● **PROMPT**
Only the lines from the line with "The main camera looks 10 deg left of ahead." through the line with "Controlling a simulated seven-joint" should be copied, exactly as they appear, with both ends kept.

— start SOURCE RECORDS —

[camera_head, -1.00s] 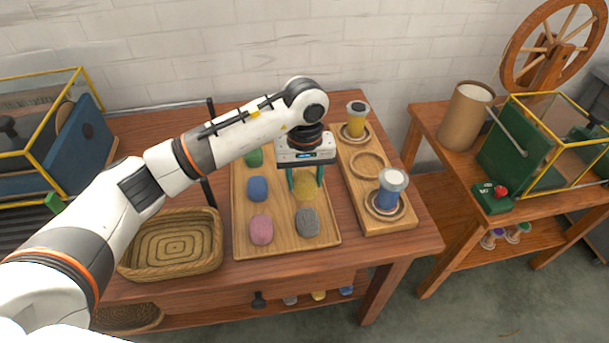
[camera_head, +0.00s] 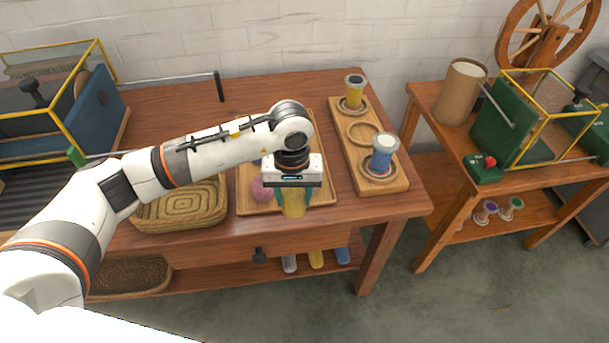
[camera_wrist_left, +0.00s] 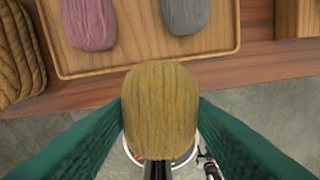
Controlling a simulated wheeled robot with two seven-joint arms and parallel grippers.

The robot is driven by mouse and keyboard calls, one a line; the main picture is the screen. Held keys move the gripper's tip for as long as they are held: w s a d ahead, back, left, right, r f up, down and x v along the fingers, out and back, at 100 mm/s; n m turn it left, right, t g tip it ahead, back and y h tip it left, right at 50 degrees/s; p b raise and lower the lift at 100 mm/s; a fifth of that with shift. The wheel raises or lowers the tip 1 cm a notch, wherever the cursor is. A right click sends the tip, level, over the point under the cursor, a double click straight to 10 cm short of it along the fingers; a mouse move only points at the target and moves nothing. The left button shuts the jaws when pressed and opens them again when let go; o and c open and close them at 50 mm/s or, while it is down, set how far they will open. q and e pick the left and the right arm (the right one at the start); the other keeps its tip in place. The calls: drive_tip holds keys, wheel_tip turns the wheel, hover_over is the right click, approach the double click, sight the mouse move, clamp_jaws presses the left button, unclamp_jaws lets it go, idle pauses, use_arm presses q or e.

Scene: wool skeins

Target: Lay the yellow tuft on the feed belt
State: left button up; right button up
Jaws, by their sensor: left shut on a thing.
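My left gripper (camera_head: 293,198) is shut on the yellow tuft (camera_head: 293,206) and holds it in the air near the front edge of the table. In the left wrist view the yellow tuft (camera_wrist_left: 160,108) sits between the two green fingers, with the wooden tray's front edge and the floor behind it. The feed belt seems to be the dark ribbed surface (camera_head: 30,200) at the far left, in front of the yellow-framed machine; my arm hides part of it. My right gripper is not in view.
The wooden tray (camera_head: 325,205) holds a pink tuft (camera_head: 261,190) and a grey tuft (camera_wrist_left: 186,14). A woven basket (camera_head: 180,206) stands left of it. A spool board (camera_head: 383,187) with yellow and blue spools stands right. A rod with an upright end (camera_head: 219,87) is behind my arm.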

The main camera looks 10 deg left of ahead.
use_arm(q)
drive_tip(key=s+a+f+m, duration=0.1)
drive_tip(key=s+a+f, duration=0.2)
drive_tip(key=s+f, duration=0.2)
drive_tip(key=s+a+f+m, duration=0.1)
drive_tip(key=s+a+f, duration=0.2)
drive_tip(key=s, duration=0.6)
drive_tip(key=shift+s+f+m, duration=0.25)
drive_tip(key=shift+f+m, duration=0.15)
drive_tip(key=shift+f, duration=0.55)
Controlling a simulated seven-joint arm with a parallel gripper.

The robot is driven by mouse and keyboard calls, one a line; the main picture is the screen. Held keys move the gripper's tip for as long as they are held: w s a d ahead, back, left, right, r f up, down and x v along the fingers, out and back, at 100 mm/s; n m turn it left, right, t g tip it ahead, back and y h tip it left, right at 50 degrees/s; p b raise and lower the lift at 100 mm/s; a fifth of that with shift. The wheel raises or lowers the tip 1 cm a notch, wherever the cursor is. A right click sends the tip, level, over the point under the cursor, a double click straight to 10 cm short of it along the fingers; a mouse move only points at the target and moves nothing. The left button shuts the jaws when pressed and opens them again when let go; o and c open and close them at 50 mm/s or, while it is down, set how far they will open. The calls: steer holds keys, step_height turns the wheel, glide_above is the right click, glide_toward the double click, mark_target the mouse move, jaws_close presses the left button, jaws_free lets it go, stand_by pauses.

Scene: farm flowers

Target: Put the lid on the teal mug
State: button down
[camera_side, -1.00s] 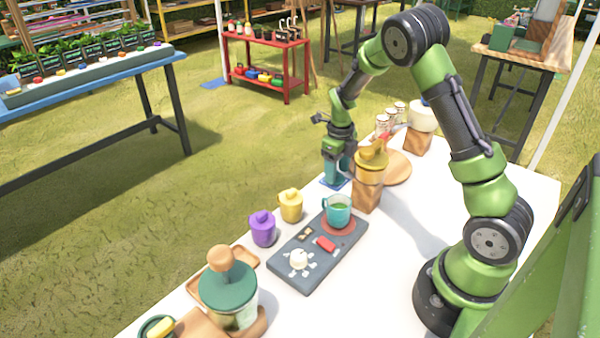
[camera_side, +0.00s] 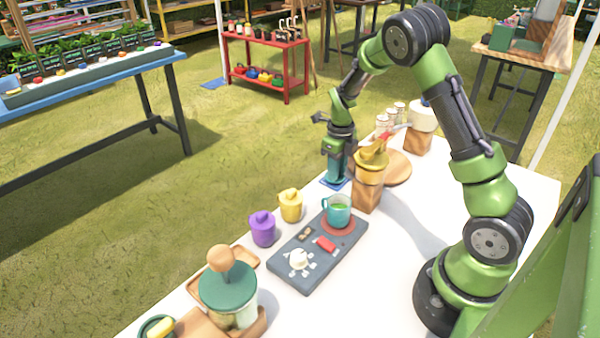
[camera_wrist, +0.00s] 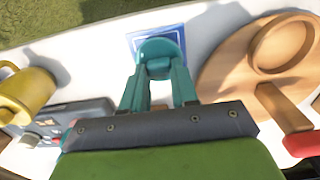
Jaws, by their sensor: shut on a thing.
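The teal mug (camera_side: 338,210) stands upright with no lid on it and green contents showing, on the red round spot of a grey panel (camera_side: 290,270) in the side view. My gripper (camera_side: 335,180) is low over a blue square (camera_wrist: 140,38) beyond the mug, pointing down. In the wrist view its teal fingers (camera_wrist: 160,78) are shut on a small teal lid (camera_wrist: 158,50) above or on the blue square. I cannot tell whether the lid touches the square. In the side view the fingers mostly hide the lid.
A yellow pot (camera_side: 372,155) on a wooden block stands close right of my gripper. A round wooden board (camera_side: 398,168) lies behind it. The white table's right middle is clear.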

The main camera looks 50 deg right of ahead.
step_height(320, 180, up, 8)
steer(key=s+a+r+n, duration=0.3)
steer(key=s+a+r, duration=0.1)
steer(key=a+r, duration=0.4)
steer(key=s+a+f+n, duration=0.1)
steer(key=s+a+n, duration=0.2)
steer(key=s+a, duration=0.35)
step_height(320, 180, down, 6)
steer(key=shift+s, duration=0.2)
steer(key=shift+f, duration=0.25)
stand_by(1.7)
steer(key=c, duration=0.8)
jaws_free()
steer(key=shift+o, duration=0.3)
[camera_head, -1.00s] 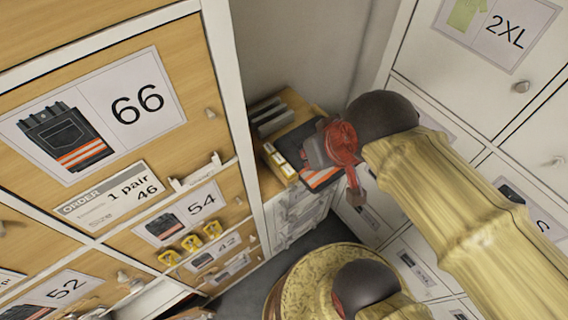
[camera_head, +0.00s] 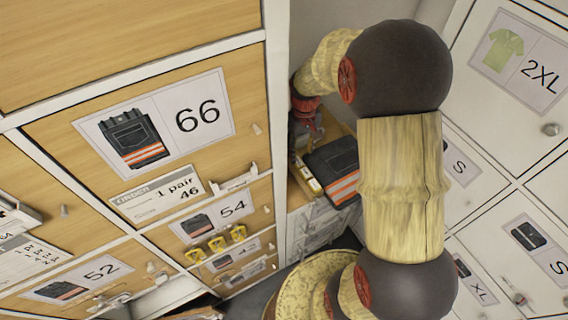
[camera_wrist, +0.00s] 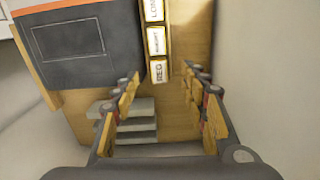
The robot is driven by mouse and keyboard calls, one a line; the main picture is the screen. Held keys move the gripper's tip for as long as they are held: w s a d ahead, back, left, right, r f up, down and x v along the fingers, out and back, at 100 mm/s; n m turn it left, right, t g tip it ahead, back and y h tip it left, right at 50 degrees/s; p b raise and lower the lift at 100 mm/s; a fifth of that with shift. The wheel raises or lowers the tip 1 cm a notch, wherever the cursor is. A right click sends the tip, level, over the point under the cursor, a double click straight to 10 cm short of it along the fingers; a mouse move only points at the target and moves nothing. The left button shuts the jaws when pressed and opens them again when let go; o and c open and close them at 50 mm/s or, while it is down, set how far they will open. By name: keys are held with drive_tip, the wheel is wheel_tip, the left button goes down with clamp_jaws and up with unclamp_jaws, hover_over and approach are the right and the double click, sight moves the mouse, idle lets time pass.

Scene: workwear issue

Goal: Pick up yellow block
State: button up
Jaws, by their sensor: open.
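Several small yellow blocks with white labels lie in a row on the wooden shelf top. In the wrist view they are the REG block (camera_wrist: 158,71), the SHORT block (camera_wrist: 156,41) and the LONG block (camera_wrist: 153,10). The row also shows partly in the head view (camera_head: 309,180). My gripper (camera_wrist: 163,76) is open and empty. Its fingers point toward the row, with the REG block between the fingertips in the picture; I cannot tell the height gap.
Folded dark trousers with orange stripes (camera_head: 334,168) lie right beside the blocks. Grey stepped pieces (camera_wrist: 130,125) lie on the shelf top (camera_wrist: 190,20). A wall stands close on the wrist view's right. Yellow clips (camera_head: 217,243) sit on the drawer cabinet at left.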

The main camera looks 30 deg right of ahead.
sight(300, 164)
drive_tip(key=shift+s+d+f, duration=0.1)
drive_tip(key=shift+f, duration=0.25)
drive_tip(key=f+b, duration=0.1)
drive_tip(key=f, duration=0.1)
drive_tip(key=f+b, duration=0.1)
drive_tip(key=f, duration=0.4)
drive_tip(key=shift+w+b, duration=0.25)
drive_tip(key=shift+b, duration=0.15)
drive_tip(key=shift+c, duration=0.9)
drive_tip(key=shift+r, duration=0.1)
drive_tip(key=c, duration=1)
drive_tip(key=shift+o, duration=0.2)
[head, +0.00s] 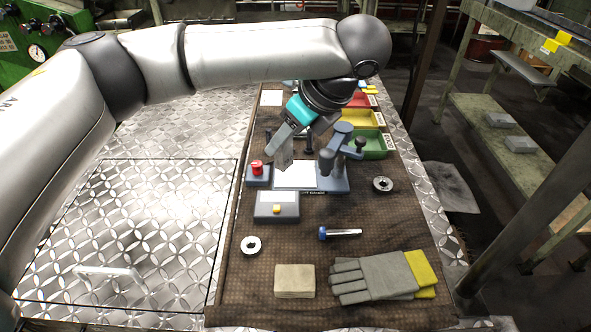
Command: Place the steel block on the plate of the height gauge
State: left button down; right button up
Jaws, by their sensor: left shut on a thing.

— end SOURCE RECORDS —

● **COMPLETED TASK**
The main camera looks 10 deg left of ahead.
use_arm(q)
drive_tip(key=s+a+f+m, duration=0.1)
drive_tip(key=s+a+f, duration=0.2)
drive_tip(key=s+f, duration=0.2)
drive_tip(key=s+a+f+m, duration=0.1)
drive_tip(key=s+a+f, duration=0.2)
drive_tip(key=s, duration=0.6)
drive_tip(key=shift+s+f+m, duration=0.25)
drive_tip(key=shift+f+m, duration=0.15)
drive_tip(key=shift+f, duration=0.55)
Controlling a simulated seven-joint arm with a parallel gripper.

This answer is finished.